▸ **DATA FOR THE TASK**
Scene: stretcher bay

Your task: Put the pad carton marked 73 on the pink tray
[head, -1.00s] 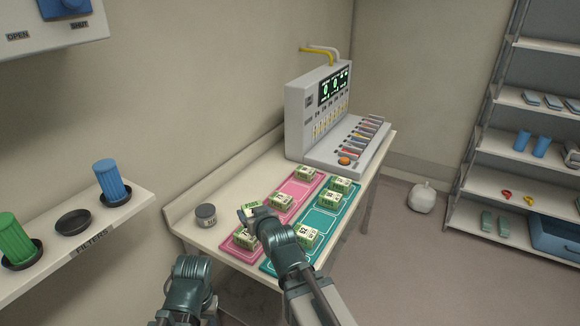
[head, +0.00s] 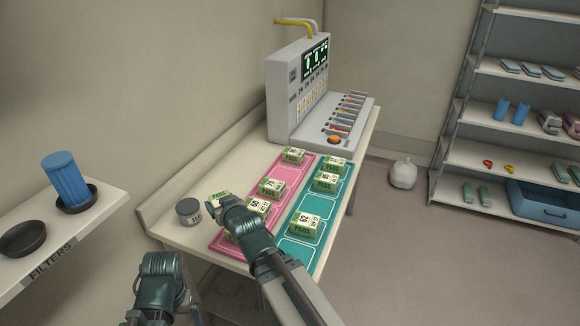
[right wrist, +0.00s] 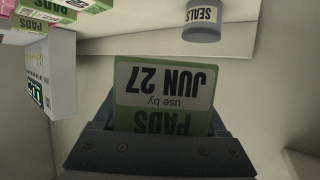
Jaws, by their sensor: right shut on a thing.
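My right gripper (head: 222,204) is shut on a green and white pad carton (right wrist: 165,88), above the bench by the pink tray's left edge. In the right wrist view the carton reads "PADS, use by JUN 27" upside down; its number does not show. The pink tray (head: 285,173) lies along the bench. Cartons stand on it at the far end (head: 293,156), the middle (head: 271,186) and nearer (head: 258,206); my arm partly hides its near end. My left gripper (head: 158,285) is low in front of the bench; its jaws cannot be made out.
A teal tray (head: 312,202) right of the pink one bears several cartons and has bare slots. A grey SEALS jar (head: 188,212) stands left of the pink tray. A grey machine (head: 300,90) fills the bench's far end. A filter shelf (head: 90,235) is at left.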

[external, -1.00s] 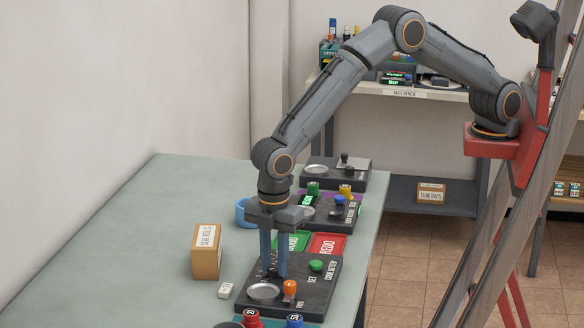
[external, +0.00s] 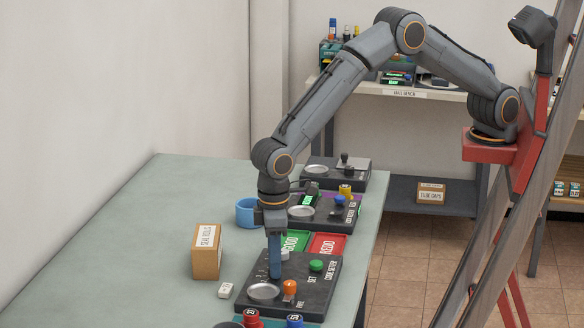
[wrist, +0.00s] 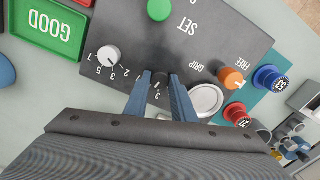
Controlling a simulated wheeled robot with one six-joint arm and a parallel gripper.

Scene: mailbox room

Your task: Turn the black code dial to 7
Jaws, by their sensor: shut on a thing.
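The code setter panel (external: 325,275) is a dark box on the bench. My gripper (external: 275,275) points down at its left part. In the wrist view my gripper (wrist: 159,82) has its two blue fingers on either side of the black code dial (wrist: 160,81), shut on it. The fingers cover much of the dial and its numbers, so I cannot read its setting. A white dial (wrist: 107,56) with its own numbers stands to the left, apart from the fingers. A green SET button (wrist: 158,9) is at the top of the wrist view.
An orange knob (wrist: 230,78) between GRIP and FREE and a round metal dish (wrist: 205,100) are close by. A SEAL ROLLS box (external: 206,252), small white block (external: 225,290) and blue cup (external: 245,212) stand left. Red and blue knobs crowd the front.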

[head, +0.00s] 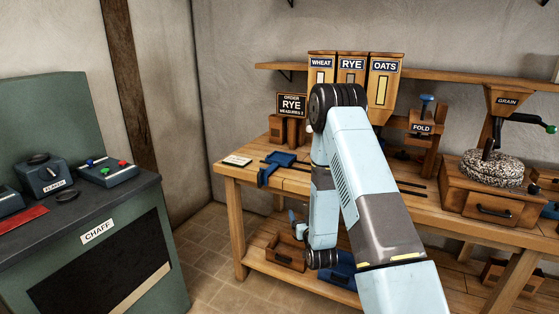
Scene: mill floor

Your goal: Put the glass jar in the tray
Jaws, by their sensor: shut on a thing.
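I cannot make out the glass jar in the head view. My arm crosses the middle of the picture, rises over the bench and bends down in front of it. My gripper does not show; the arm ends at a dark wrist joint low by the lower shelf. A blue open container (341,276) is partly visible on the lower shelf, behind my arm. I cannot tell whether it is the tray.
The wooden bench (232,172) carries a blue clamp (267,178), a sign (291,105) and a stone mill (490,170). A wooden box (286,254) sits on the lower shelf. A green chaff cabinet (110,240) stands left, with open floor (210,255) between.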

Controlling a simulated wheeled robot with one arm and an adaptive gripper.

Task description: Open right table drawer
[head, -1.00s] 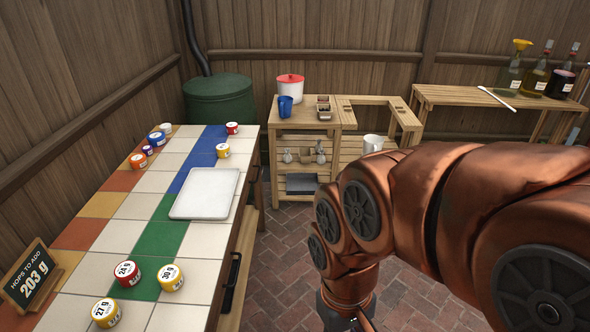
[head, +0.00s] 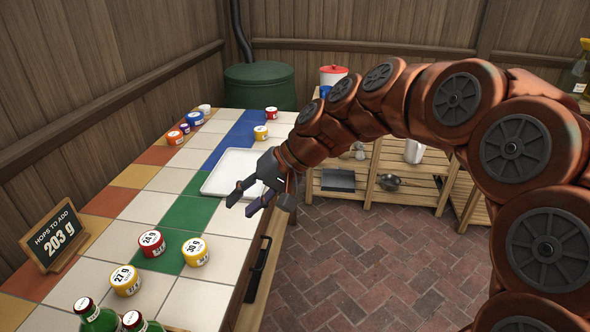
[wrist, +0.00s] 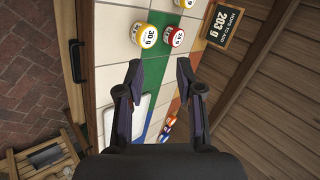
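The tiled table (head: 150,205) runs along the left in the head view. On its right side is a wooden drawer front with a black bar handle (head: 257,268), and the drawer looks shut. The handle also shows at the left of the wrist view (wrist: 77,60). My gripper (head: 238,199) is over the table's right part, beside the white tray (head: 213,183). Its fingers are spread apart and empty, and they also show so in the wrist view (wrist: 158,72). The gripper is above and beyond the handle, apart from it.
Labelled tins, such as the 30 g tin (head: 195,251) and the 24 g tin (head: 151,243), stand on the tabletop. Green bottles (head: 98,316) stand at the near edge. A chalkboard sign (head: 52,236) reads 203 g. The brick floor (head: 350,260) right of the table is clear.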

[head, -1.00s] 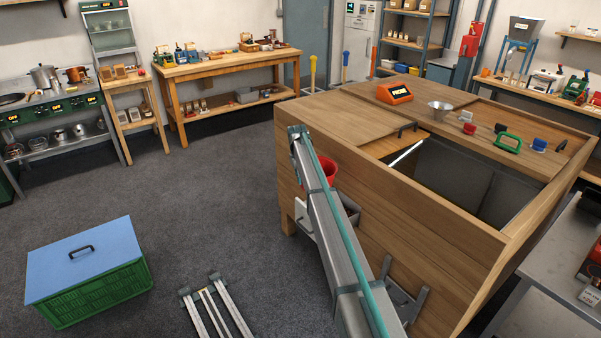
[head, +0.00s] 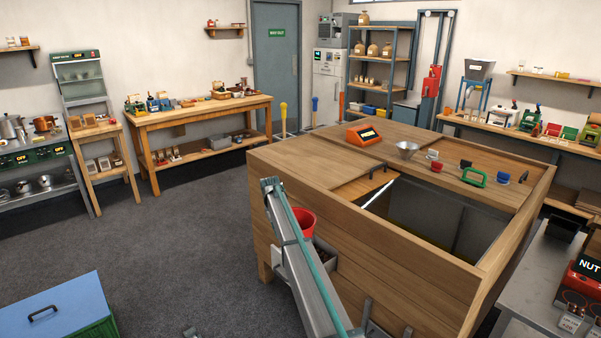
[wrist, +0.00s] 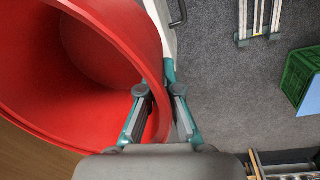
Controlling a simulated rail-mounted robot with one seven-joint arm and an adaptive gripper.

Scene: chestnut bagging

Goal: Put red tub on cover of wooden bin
==
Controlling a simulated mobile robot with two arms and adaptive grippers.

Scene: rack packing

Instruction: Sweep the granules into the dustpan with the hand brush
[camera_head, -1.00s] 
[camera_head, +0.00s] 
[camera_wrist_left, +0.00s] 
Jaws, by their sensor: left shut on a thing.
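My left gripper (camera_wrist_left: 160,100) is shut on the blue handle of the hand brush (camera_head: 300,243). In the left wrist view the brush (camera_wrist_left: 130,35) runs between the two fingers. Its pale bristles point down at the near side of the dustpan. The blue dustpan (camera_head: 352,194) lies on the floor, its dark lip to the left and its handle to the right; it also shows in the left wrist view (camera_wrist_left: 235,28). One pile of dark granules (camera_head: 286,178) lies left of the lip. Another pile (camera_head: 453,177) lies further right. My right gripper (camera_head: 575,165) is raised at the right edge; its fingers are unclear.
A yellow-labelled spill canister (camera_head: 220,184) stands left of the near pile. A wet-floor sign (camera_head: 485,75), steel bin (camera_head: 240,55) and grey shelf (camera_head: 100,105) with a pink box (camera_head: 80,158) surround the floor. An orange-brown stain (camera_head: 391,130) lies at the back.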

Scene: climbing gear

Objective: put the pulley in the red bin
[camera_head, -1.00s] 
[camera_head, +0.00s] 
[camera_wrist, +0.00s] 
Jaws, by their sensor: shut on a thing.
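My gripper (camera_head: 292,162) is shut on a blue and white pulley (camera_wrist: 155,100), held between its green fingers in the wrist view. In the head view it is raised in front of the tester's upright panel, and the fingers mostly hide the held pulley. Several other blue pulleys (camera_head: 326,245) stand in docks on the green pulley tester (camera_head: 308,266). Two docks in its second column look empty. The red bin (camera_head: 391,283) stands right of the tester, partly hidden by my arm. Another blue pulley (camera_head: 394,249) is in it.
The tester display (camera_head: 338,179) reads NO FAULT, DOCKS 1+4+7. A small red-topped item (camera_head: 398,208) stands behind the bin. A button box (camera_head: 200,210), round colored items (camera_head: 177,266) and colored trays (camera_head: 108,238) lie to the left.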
* * *
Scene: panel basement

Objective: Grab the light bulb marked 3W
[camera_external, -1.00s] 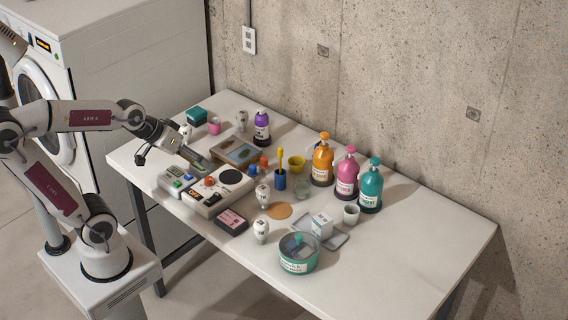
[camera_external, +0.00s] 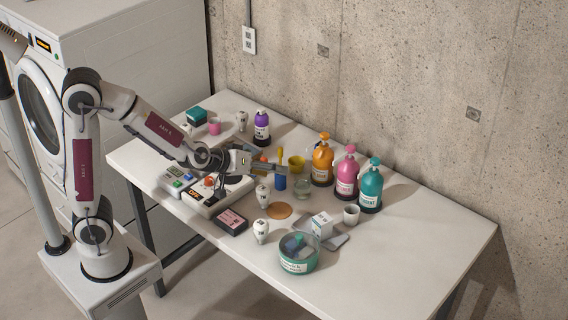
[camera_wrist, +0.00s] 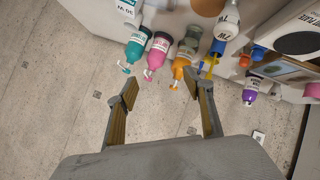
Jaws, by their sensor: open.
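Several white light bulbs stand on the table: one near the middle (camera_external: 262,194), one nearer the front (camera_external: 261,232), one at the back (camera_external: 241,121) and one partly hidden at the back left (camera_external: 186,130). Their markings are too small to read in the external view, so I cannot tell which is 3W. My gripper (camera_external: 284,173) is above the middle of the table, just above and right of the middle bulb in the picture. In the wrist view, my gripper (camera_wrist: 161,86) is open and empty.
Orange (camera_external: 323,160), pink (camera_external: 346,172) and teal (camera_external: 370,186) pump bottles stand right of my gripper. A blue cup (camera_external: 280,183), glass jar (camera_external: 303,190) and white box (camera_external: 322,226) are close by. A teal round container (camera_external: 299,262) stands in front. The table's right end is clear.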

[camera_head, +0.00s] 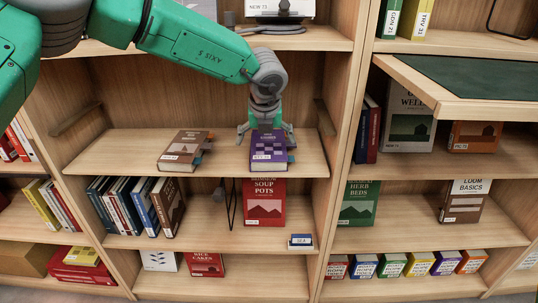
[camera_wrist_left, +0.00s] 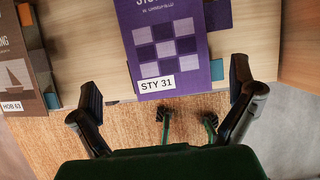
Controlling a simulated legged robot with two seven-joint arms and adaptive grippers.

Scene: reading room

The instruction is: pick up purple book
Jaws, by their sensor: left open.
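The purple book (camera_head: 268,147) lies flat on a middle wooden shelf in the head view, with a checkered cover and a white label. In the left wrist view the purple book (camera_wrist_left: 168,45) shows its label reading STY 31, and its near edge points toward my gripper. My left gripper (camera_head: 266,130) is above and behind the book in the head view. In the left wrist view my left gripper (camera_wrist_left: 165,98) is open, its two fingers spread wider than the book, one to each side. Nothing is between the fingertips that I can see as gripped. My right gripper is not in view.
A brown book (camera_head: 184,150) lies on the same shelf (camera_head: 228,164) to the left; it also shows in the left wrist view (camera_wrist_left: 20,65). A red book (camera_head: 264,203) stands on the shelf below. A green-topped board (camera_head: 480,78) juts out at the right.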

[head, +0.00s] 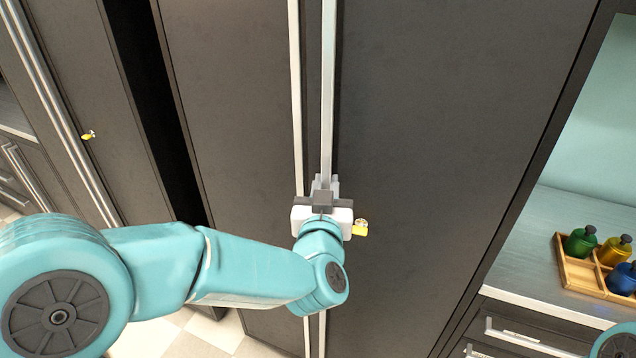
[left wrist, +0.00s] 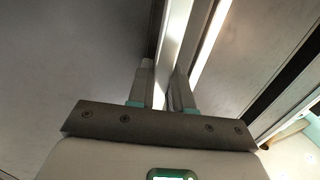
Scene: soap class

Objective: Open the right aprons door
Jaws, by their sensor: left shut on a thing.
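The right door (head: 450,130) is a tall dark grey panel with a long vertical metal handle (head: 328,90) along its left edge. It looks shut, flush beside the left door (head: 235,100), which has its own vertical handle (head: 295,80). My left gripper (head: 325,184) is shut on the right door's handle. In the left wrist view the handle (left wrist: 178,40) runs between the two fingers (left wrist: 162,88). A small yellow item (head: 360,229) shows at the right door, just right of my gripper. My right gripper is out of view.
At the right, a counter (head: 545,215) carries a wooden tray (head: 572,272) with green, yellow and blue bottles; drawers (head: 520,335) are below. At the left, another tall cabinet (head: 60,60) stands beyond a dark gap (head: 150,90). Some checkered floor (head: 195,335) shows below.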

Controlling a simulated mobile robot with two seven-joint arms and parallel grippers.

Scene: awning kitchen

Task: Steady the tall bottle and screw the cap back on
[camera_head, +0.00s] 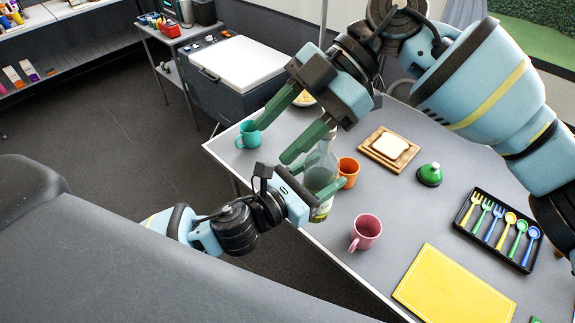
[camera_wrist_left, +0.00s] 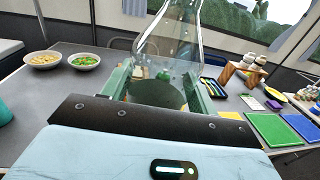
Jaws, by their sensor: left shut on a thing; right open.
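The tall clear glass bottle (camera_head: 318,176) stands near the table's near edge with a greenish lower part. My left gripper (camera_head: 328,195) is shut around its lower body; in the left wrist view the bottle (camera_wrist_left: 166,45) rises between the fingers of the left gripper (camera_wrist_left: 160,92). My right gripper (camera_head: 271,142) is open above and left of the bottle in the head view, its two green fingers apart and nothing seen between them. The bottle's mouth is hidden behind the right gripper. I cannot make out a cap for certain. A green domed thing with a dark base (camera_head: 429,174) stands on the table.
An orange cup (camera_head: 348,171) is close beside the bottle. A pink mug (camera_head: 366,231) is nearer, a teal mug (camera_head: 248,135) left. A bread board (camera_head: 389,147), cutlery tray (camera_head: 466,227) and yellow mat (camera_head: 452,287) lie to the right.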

▸ **TASK DIRECTIONS**
Give back only the lines from the one holding "Scene: stretcher bay" through the one holding "[right wrist, +0.00s]", both kept, exactly as written. Omit the images.

▸ **ANSWER IN FULL**
Scene: stretcher bay

Your task: Put the pad carton marked 73 on the pink tray
[head, -1.00s] 
[head, +0.00s] 
[right wrist, +0.00s] 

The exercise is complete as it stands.